Las sociedades no se transforman de la noche a la mañana. La historia no marcha al ritmo de los titulares ni de las biografías monumentales. Existe una ley no escrita, más profunda que cualquier decreto o constitución, que guía el devenir de los pueblos: la evolución social. Y es esa dinámica, lenta pero constante, la que marca el rumbo real de la historia.
Los grandes cambios, aquellos que reorganizan las estructuras fundamentales de una sociedad, son escasos. Cuando ocurren de forma abrupta, los llamamos revoluciones. Pero las revoluciones no son la norma. Son sacudidas excepcionales que, paradójicamente, suelen devolver a la sociedad al mismo punto de origen. Porque la efervescencia revolucionaria, una vez agotada, tiende a reconstruir el mismo orden que decía venir a destruir.
En ese marco, el papel de las personalidades históricas debe ser leído con prudencia. No se trata de negar la existencia de figuras que han marcado rumbos, ni de ignorar el peso simbólico de ciertos liderazgos. Pero conviene no perder de vista que todo liderazgo está constreñido por sus circunstancias: la cultura política que lo rodea, el grado de desarrollo institucional, las condiciones económicas, la correlación de fuerzas sociales. Nadie gobierna en el vacío.

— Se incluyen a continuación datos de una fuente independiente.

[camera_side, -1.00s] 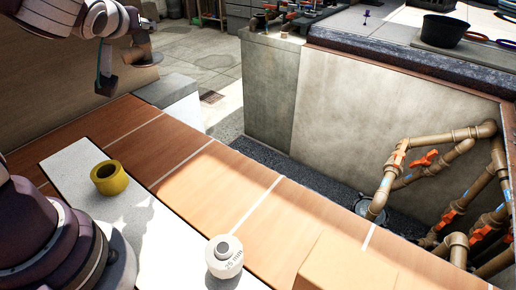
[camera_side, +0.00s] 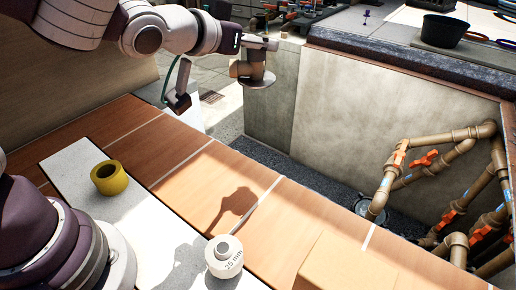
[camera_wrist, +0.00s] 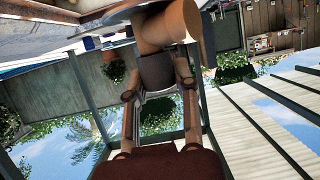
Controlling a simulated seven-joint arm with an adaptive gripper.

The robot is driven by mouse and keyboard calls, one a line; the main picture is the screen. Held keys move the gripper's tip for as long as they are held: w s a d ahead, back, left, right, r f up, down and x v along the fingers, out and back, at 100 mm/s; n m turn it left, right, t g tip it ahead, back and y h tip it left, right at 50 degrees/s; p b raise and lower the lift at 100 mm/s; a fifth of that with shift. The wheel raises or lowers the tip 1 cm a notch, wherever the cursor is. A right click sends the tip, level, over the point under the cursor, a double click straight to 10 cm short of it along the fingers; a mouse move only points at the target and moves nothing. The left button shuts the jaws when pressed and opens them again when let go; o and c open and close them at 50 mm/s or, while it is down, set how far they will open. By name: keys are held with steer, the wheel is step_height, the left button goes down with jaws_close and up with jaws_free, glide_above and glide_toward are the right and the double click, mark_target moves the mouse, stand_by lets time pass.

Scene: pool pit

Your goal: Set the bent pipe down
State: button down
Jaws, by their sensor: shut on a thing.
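My gripper (camera_side: 262,43) is in the air above the deck, toward the back of the side view. It is shut on a tan-brown bent pipe (camera_side: 256,77), which hangs below it, clear of any surface. In the wrist view the two fingers of my gripper (camera_wrist: 158,85) clasp a dark section of the bent pipe (camera_wrist: 168,28), and its wider tan end shows beyond the fingertips. How the pipe's other end lies is hard to tell.
A yellow ring (camera_side: 109,178) and a white roll marked 25 mm (camera_side: 224,257) sit on the pale strip (camera_side: 75,160). Orange-brown tiles (camera_side: 190,165) between them and the pit are mostly clear. Pipes with orange valves (camera_side: 425,160) stand in the pit at right. A black bucket (camera_side: 445,31) stands on the far ledge.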

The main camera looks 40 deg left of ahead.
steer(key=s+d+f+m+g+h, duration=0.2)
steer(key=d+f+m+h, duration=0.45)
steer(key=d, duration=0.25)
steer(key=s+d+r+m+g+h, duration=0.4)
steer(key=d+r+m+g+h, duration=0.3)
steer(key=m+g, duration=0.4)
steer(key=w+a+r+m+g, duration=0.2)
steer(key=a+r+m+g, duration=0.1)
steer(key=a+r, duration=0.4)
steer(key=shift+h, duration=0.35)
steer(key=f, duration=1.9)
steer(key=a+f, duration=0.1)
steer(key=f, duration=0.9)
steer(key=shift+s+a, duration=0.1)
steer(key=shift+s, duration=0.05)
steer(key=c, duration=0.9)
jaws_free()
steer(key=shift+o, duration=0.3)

En la República Dominicana existe una obsesión persistente por identificar quién ha sido “el presidente que más aportó a la institucionalidad”. Es una pregunta seductora, pero imprecisa. Porque la institucionalidad no es el legado de un hombre: es el producto de procesos sociales acumulativos, en los que cada figura puede haber empujado en una dirección y frenado en otra. Un presidente puede haber fortalecido un poder del Estado y debilitado otro; puede haber modernizado la economía mientras aplastaba la disidencia; puede haber inaugurado un programa social al tiempo que degradaba la calidad del debate público.
Por eso, más que adorar o demonizar personalidades, conviene analizar contextos. Y más que buscar héroes, deberíamos examinar las condiciones que hicieron posible, o imposible, ciertos cambios. La historiografía crítica no se alimenta de anécdotas biográficas, sino de estructuras, procesos y relaciones de poder.
Si algo enseña la historia dominicana es que todos nuestros gobernantes —con sus luces y sombras— han sido parte de un proceso evolutivo más amplio. Algunos han impulsado reformas que se convirtieron en precedentes institucionales; otros han encarnado retrocesos autoritarios. Pero ninguno ha sido capaz, por sí solo, de torcer el rumbo de un país sin contar con un andamiaje que lo acompañe o lo frene.
En definitiva, la historia no se hace solo desde el poder, sino también desde los límites del poder. Y entender esto no solo nos vacuna contra el culto a la personalidad, sino que nos obliga a pensar más allá de las biografías: nos obliga a mirar la historia como lo que es, una trama colectiva donde las ideas, las luchas, los errores y las estructuras pesan tanto —o más— que los nombres propios.